[start]

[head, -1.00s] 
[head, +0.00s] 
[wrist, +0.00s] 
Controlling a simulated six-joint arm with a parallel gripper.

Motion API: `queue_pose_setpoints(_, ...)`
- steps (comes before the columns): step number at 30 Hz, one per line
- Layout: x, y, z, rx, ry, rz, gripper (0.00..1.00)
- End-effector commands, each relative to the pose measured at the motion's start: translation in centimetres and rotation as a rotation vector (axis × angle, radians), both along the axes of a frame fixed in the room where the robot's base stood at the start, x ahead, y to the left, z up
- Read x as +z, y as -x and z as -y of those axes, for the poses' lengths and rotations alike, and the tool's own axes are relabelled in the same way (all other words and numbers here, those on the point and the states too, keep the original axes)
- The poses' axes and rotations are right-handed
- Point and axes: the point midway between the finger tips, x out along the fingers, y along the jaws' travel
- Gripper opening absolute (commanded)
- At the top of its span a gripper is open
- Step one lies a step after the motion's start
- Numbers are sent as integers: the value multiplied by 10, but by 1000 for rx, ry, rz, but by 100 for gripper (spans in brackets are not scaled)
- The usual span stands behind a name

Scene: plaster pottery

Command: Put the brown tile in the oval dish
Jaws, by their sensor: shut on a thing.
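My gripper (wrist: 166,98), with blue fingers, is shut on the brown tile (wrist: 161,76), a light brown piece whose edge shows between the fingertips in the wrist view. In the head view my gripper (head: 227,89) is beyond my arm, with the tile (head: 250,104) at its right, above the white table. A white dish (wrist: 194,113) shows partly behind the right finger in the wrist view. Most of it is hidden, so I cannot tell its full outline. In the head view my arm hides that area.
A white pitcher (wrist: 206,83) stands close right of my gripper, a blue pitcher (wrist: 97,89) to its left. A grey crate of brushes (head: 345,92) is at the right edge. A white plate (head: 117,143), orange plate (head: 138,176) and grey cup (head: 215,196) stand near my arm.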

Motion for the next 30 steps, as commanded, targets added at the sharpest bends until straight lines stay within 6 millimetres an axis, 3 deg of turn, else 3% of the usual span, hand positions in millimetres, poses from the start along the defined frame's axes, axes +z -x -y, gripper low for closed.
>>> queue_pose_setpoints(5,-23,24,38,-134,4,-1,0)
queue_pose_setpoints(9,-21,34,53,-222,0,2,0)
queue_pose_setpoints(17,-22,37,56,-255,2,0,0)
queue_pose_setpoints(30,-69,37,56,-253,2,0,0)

[end]

INSTRUCTIONS TO FOLLOW> Your task is to transcribe the material exactly.

EXERCISE RESULT>
[head, -1.00s] 
[head, +0.00s] 
[wrist, +0.00s] 
Controlling a simulated six-joint arm with a parallel gripper.

Motion API: `queue_pose_setpoints(_, ...)`
- steps (comes before the columns): step number at 30 Hz, one per line
- Layout: x, y, z, rx, ry, rz, gripper (0.00..1.00)
- End-effector commands, each relative to the pose measured at the motion's start: translation in centimetres and rotation as a rotation vector (axis × angle, radians), both along the axes of a frame fixed in the room where the robot's base stood at the start, x ahead, y to the left, z up
- Read x as +z, y as -x and z as -y of those axes, for the poses' lengths and rotations alike, and the tool's own axes are relabelled in the same way (all other words and numbers here, those on the point and the states too, keep the original axes)
- The poses' axes and rotations are right-handed
- Point and axes: the point midway between the finger tips, x out along the fingers, y along the jaws' travel
- Gripper opening absolute (commanded)
- At the top of its span a gripper is open
- Step one lies a step after the motion's start
- Numbers are sent as integers: the value multiplied by 10, but by 1000 for rx, ry, rz, but by 100 for gripper (spans in brackets are not scaled)
- The usual span stands behind a name

Scene: plaster pottery

Command: Put the brown tile in the oval dish
Jaws, by their sensor: shut on a thing.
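My gripper (wrist: 166,98), with blue fingers, is shut on the brown tile (wrist: 161,76), a light brown piece whose edge shows between the fingertips in the wrist view. In the head view my gripper (head: 227,89) is beyond my arm, with the tile (head: 250,104) at its right, above the white table. A white dish (wrist: 194,113) shows partly behind the right finger in the wrist view. Most of it is hidden, so I cannot tell its full outline. In the head view my arm hides that area.
A white pitcher (wrist: 206,83) stands close right of my gripper, a blue pitcher (wrist: 97,89) to its left. A grey crate of brushes (head: 345,92) is at the right edge. A white plate (head: 117,143), orange plate (head: 138,176) and grey cup (head: 215,196) stand near my arm.

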Motion for the next 30 steps, as commanded, targets added at the sharpest bends until straight lines stay within 6 millimetres an axis, 3 deg of turn, else 3% of the usual span, hand positions in millimetres, poses from the start along the defined frame's axes, axes +z -x -y, gripper low for closed.
>>> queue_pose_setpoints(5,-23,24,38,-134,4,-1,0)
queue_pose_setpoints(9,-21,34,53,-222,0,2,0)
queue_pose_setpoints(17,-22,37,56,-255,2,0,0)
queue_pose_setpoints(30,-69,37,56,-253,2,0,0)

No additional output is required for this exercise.